Dernière mise à jour : 26 avr. 2021


De parties enjouées à de véritables disputes, familiales ou amicales. De parties très courtes terminées sur un abandon ou au contraire interminables. Tout le monde a ses anecdotes entourées d’histoires à raconter sur ces incontournables jeux de société que sont le Cluedo, le Monopoly ou le Scrabble. Mais connaissez-vous leur propre histoire, aussi étonnantes qu’elles puissent paraître ?


Le Monopoly est le jeu le plus célèbre et le plus vendu au monde. Ce roi des jeux de société compte plus d’un milliard de joueurs répartis dans 114 pays et plus de 200 versions différentes. Le gagnant du jeu est celui qui parvient à ruiner ses adversaires à travers l’achat et la vente de propriétés immobilières. Ainsi, comme son nom l'indique, le but est d’être l’ultime monopoliste : celui à qui tout appartient.


Le Monopoly est devenu l’allégorie de la réussite et de la fortune et semble glorifier le capitalisme. Néanmoins, sa créatrice tendait à en dénoncer les excès.

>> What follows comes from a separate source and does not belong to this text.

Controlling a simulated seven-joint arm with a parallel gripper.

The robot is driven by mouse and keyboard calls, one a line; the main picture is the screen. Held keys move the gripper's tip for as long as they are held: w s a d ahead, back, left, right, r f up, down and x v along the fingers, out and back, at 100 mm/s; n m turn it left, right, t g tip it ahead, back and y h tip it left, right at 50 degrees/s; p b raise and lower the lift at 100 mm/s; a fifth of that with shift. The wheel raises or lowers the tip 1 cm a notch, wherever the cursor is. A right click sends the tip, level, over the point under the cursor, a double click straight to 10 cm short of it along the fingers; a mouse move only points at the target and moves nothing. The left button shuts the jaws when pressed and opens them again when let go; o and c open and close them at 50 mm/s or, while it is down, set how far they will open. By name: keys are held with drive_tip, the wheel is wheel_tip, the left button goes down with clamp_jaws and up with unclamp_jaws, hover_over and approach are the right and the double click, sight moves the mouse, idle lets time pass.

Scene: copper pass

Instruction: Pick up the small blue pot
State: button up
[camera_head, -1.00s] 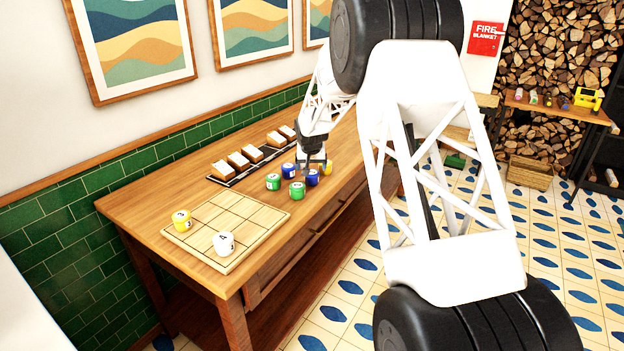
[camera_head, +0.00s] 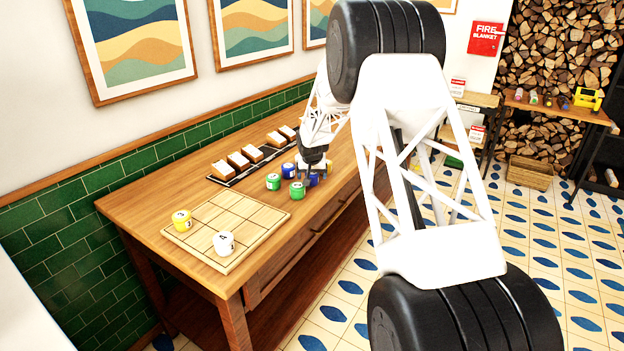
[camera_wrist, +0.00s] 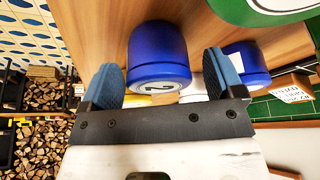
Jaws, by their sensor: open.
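My gripper (camera_head: 313,168) is over the cluster of small pots on the wooden table. Its two blue-padded fingers are apart in the wrist view (camera_wrist: 163,82). A small blue pot (camera_wrist: 158,52) with a dark mark on its white end lies between the fingers, and I see a gap on its left side. In the head view a blue pot (camera_head: 314,180) shows partly under the gripper. A second blue pot (camera_head: 288,170) stands to its left; in the wrist view another blue pot (camera_wrist: 246,66) is partly hidden behind the right finger.
Two green pots (camera_head: 297,190) (camera_head: 273,182) stand close by, toward the front. A wooden grid board (camera_head: 205,236) holds a yellow pot (camera_head: 182,220) and a white pot (camera_head: 224,243). A dark rack (camera_head: 222,180) with several bread-like blocks lies behind.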

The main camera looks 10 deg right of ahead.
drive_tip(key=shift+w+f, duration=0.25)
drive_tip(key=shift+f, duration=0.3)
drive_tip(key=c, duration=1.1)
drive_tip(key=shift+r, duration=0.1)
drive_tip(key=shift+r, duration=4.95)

En 1904, la première version du jeu voit le jour sous le nom The Landlord’s Game (Le jeu du propriétaire foncier). Elizabeth Magie, sa créatrice, avait pour objectif de mettre en garde les Américains sur les monopoles financiers et l'oppression des rentiers de l'immobilier sur les locataires. Elle souhaitait sensibiliser la société sur les dangers du capitalisme de la façon la plus simple possible en mettant tout ce pilier économique à l'échelle d'un jeu.



Cette écrivaine progressiste reprend la pensée de l’économiste aux idées égalitaires, Henry George, qui estimait que la concentration des richesses nuit à la société. Son jeu, breveté le 5 janvier 1904, était soutenu par une morale qui est exactement le contraire de ce que le Monopoly représente aujourd’hui.


La conceptrice américaine déposa un second brevet pour une nouvelle version du jeu intégrant cette fois-ci des noms de rues et le proposa à la société américaine Parker Brothers. La société éditrice du jeu le refusa en le jugeant trop politique.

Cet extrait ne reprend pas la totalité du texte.